Tutorial 10: Activities



A. How do you know what a Cycle of Action Research is and when one ends?

Determining the beginning and end of cycles is not always easy. In the beginning, you can plan cycles but they often turn out differently than planned. If you find you engage in a similar activity over time, challenge yourself to find a better way each time you cycle through the process. Think of repetition as an opportunity for innovation. One way to recognize the formation of a new cycle is when you have a sense that something didn't work out just as you expected and you find yourself saying...I wonder what would happen if I...?

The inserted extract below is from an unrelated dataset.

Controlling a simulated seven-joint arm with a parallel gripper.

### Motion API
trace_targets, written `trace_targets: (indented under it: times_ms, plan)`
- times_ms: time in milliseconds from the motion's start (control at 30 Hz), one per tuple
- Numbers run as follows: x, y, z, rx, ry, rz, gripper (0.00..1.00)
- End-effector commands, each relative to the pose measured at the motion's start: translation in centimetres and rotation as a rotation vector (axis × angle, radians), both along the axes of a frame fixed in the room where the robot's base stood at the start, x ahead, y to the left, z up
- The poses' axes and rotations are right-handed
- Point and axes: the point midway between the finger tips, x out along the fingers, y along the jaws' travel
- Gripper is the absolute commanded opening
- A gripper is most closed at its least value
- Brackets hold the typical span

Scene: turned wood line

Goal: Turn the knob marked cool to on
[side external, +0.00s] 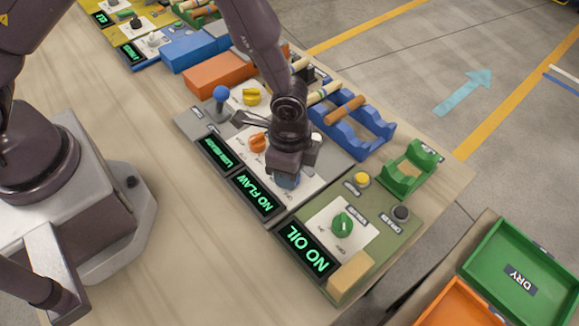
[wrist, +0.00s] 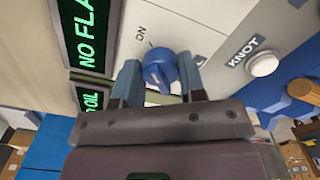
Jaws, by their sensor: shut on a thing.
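A blue knob (wrist: 160,72) sits on a white plate (wrist: 190,35) with an "ON" mark beside it in the wrist view. My gripper (wrist: 160,84) is shut on this knob, one finger on each side. In the side view my gripper (side external: 287,174) is low over the panel and the blue knob (side external: 288,182) shows just under it, mostly hidden. I cannot read a "cool" label, and the knob's pointing direction is unclear. An orange knob (side external: 258,143), a yellow knob (side external: 251,94) and a green knob (side external: 343,222) stand on nearby plates.
Lit screens read "NO FLAW" (side external: 257,193) and "NO OIL" (side external: 306,252). A white button (wrist: 263,64) marked "KNOT" is right of the knob. A blue joystick (side external: 221,94), blue rack (side external: 352,123) and green cradle (side external: 410,168) stand nearby. The wooden bench is clear at left.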

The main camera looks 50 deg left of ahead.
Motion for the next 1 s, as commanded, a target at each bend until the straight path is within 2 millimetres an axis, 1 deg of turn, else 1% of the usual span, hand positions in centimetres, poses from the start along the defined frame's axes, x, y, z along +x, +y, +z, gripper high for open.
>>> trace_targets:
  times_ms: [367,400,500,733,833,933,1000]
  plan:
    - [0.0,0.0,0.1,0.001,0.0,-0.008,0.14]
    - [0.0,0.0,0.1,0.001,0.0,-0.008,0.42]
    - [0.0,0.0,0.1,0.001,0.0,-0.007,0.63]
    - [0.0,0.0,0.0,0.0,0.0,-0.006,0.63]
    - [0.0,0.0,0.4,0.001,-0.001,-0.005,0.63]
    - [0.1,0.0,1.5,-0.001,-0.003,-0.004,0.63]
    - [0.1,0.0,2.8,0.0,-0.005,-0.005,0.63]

Here is a place for you to share your experiences in making decisions about cycles. Feel free to share the difference between what you planned initially and what triggers your decision to start a new cycle. This might help others who are struggling with trying to figure out what it means to revisit an idea and experiment with it.


You can share your thinking in the facebook group that is linked to this site. 

  • Action Research Tutorial Facebook Group
Next Cycle

B. Planning your Next Cycles of Action Research

You have completed your first cycle. During the reflective process, you should have evolved some ideas for how to move forward with what you have learned. Frequently action researchers do one of the following to move to cycle 2.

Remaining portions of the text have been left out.